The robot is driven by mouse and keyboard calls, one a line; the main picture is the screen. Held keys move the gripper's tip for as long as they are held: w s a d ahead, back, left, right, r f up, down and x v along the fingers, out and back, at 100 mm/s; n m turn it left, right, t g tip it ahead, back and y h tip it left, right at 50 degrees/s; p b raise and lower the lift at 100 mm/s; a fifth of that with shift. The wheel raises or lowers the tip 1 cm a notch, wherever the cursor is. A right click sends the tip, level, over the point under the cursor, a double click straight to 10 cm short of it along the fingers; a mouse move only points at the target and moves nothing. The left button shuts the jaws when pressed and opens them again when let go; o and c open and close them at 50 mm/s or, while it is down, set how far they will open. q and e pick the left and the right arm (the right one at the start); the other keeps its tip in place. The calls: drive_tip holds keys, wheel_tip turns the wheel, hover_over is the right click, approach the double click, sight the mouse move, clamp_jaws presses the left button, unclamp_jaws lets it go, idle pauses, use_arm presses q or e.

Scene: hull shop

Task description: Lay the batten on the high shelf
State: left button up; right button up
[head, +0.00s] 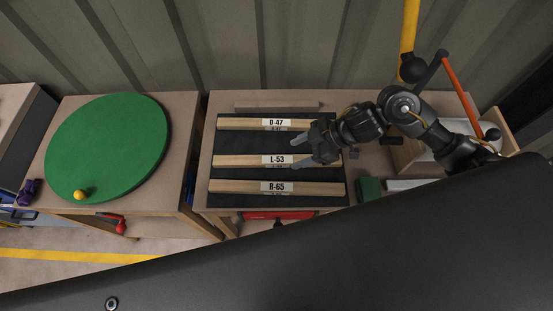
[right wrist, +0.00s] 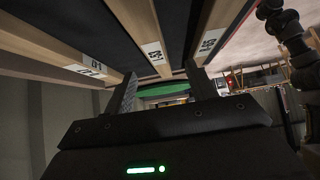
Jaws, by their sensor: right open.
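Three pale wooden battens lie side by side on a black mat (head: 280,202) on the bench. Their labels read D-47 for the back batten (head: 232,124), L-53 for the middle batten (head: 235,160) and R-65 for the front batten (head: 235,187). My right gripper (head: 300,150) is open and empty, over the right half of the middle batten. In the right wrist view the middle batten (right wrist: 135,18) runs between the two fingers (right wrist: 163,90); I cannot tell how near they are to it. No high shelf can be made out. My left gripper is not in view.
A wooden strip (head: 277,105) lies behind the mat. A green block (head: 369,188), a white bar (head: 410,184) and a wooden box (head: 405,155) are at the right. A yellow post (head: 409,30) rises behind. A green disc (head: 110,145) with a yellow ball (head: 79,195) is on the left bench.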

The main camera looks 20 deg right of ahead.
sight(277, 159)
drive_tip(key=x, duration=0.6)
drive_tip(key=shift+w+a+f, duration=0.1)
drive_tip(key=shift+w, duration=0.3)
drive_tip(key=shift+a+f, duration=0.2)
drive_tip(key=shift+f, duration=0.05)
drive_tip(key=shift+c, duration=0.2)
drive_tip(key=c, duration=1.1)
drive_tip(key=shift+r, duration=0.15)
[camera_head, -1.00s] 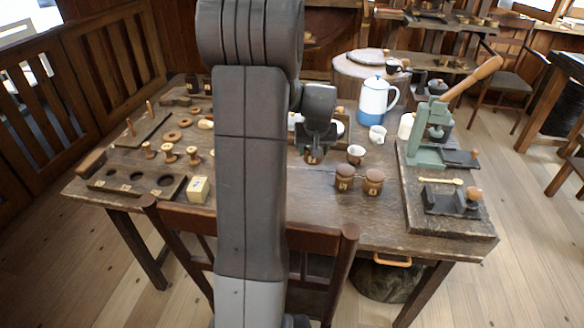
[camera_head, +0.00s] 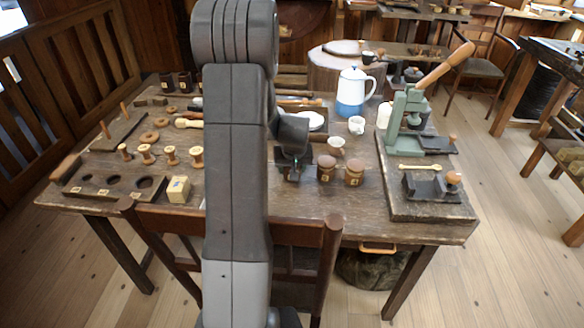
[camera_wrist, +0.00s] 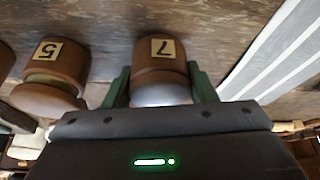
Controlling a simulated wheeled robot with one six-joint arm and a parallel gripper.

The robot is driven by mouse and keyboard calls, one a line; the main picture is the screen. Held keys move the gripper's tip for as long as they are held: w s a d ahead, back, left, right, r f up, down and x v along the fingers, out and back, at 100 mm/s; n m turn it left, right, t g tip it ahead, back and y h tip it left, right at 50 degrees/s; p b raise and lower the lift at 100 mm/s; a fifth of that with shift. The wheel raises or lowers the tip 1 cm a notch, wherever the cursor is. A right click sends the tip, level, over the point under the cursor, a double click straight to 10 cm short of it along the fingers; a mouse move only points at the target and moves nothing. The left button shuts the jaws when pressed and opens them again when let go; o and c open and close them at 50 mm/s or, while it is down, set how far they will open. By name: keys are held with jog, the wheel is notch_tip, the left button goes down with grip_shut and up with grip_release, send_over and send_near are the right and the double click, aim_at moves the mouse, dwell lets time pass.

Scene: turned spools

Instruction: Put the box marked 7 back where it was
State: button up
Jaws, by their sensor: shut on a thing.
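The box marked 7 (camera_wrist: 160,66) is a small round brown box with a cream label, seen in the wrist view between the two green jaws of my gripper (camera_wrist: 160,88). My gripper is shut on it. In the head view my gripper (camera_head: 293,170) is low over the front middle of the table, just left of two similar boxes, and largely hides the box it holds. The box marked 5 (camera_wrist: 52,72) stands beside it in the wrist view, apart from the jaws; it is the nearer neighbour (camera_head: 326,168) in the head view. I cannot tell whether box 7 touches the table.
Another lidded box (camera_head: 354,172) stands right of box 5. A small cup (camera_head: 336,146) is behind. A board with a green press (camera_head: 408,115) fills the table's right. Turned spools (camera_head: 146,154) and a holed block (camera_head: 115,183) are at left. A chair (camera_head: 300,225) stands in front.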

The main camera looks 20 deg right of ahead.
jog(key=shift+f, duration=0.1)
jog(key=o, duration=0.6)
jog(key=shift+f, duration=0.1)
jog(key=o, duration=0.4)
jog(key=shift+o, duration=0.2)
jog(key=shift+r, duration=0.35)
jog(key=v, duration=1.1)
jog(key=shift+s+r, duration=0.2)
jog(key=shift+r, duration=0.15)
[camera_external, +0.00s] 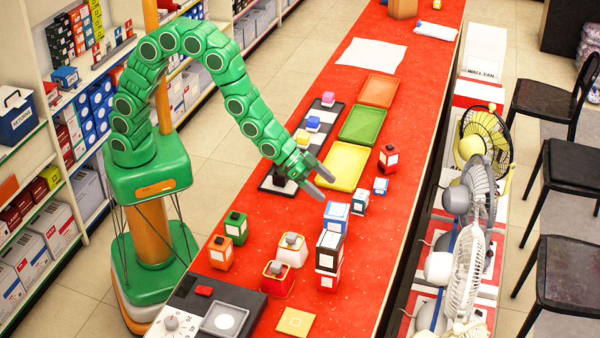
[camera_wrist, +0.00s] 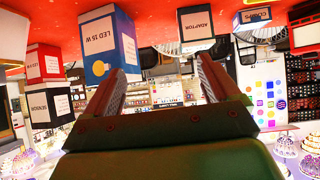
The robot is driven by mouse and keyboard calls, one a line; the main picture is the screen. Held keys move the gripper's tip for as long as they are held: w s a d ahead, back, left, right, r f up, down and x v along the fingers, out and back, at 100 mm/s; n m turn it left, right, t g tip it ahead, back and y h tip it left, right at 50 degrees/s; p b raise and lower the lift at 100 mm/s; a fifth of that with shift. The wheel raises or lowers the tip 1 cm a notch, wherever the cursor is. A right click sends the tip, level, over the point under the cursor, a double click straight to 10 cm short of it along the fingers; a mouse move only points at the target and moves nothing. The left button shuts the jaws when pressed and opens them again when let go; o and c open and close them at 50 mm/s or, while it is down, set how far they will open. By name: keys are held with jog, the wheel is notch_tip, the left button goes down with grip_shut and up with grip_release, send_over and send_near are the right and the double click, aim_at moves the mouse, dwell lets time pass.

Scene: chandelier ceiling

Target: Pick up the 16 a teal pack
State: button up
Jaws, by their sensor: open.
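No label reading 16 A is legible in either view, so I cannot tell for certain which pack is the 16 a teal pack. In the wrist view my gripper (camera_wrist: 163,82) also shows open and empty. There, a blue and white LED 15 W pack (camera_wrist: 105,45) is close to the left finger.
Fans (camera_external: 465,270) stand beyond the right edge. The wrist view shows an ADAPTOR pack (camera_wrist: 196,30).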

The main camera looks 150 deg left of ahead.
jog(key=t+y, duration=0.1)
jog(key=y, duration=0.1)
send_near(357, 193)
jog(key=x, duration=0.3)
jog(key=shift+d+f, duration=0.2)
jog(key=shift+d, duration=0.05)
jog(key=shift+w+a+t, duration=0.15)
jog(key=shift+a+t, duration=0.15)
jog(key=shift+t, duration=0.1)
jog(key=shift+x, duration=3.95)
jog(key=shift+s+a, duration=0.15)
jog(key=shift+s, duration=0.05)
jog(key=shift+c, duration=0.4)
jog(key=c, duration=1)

Objective:
Write out the whole listing again, exactly, with no pictures.

Solution to this task:
The robot is driven by mouse and keyboard calls, one a line; the main picture is the screen. Held keys move the gripper's tip for as long as they are held: w s a d ahead, back, left, right, r f up, down and x v along the fingers, out and back, at 100 mm/s; n m turn it left, right, t g tip it ahead, back and y h tip it left, right at 50 degrees/s; p b raise and lower the lift at 100 mm/s; a fifth of that with shift. The wheel raises or lowers the tip 1 cm a notch, wherever the cursor is. A right click sends the tip, level, over the point under the cursor, a double click straight to 10 cm short of it along the fingers; a mouse move only points at the target and moves nothing. The left button shuts the jaws when pressed and opens them again when let go; o and c open and close them at 50 mm/s or, while it is down, set how far they will open. q and e pick the left and the right arm (the right one at the start); the other keeps its tip in place. The calls: drive_tip holds keys, wheel_tip turns the wheel, hover_over is the right click, approach the double click, sight the mouse move, clamp_jaws presses the left button, unclamp_jaws lets it go, idle pauses, use_arm presses q or e.

Scene: hull shop

Task description: Lay the batten on the high shelf
State: left button up; right button up
[head, +0.00s] 
[right wrist, +0.00s] 
Jaws, by their sensor: right open.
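Three pale wooden battens lie side by side on a black mat (head: 280,202) on the bench. Their labels read D-47 for the back batten (head: 232,124), L-53 for the middle batten (head: 235,160) and R-65 for the front batten (head: 235,187). My right gripper (head: 300,150) is open and empty, over the right half of the middle batten. In the right wrist view the middle batten (right wrist: 135,18) runs between the two fingers (right wrist: 163,90); I cannot tell how near they are to it. No high shelf can be made out. My left gripper is not in view.
A wooden strip (head: 277,105) lies behind the mat. A green block (head: 369,188), a white bar (head: 410,184) and a wooden box (head: 405,155) are at the right. A yellow post (head: 409,30) rises behind. A green disc (head: 110,145) with a yellow ball (head: 79,195) is on the left bench.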

The main camera looks 20 deg right of ahead.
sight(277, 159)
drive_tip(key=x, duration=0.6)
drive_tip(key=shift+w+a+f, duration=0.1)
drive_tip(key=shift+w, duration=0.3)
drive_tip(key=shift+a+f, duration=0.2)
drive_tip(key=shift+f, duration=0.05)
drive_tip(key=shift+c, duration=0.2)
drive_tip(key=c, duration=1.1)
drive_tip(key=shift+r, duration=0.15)
[camera_head, -1.00s] 
[camera_head, +0.00s] 
[camera_wrist, +0.00s] 
Controlling a simulated wheeled robot with one six-joint arm and a parallel gripper.

The robot is driven by mouse and keyboard calls, one a line; the main picture is the screen. Held keys move the gripper's tip for as long as they are held: w s a d ahead, back, left, right, r f up, down and x v along the fingers, out and back, at 100 mm/s; n m turn it left, right, t g tip it ahead, back and y h tip it left, right at 50 degrees/s; p b raise and lower the lift at 100 mm/s; a fifth of that with shift. The wheel raises or lowers the tip 1 cm a notch, wherever the cursor is. A right click sends the tip, level, over the point under the cursor, a double click straight to 10 cm short of it along the fingers; a mouse move only points at the target and moves nothing. The left button shuts the jaws when pressed and opens them again when let go; o and c open and close them at 50 mm/s or, while it is down, set how far they will open. By name: keys are held with jog, the wheel is notch_tip, the left button goes down with grip_shut and up with grip_release, send_over and send_near are the right and the double click, aim_at moves the mouse, dwell lets time pass.

Scene: turned spools

Instruction: Put the box marked 7 back where it was
State: button up
Jaws, by their sensor: shut on a thing.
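The box marked 7 (camera_wrist: 160,66) is a small round brown box with a cream label, seen in the wrist view between the two green jaws of my gripper (camera_wrist: 160,88). My gripper is shut on it. In the head view my gripper (camera_head: 293,170) is low over the front middle of the table, just left of two similar boxes, and largely hides the box it holds. The box marked 5 (camera_wrist: 52,72) stands beside it in the wrist view, apart from the jaws; it is the nearer neighbour (camera_head: 326,168) in the head view. I cannot tell whether box 7 touches the table.
Another lidded box (camera_head: 354,172) stands right of box 5. A small cup (camera_head: 336,146) is behind. A board with a green press (camera_head: 408,115) fills the table's right. Turned spools (camera_head: 146,154) and a holed block (camera_head: 115,183) are at left. A chair (camera_head: 300,225) stands in front.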

The main camera looks 20 deg right of ahead.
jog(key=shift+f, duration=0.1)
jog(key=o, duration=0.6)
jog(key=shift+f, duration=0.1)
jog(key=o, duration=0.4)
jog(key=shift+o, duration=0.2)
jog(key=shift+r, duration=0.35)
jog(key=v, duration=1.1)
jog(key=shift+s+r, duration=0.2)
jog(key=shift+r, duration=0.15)
[camera_external, +0.00s] 
[camera_wrist, +0.00s] 
The robot is driven by mouse and keyboard calls, one a line; the main picture is the screen. Held keys move the gripper's tip for as long as they are held: w s a d ahead, back, left, right, r f up, down and x v along the fingers, out and back, at 100 mm/s; n m turn it left, right, t g tip it ahead, back and y h tip it left, right at 50 degrees/s; p b raise and lower the lift at 100 mm/s; a fifth of that with shift. The wheel raises or lowers the tip 1 cm a notch, wherever the cursor is. A right click sends the tip, level, over the point under the cursor, a double click straight to 10 cm short of it along the fingers; a mouse move only points at the target and moves nothing. The left button shuts the jaws when pressed and opens them again when let go; o and c open and close them at 50 mm/s or, while it is down, set how far they will open. By name: keys are held with jog, the wheel is notch_tip, the left button goes down with grip_shut and up with grip_release, send_over and send_near are the right and the double click, aim_at moves the mouse, dwell lets time pass.

Scene: chandelier ceiling

Target: Pick up the 16 a teal pack
State: button up
Jaws, by their sensor: open.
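No label reading 16 A is legible in either view, so I cannot tell for certain which pack is the 16 a teal pack. In the wrist view my gripper (camera_wrist: 163,82) also shows open and empty. There, a blue and white LED 15 W pack (camera_wrist: 105,45) is close to the left finger.
Fans (camera_external: 465,270) stand beyond the right edge. The wrist view shows an ADAPTOR pack (camera_wrist: 196,30).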

The main camera looks 150 deg left of ahead.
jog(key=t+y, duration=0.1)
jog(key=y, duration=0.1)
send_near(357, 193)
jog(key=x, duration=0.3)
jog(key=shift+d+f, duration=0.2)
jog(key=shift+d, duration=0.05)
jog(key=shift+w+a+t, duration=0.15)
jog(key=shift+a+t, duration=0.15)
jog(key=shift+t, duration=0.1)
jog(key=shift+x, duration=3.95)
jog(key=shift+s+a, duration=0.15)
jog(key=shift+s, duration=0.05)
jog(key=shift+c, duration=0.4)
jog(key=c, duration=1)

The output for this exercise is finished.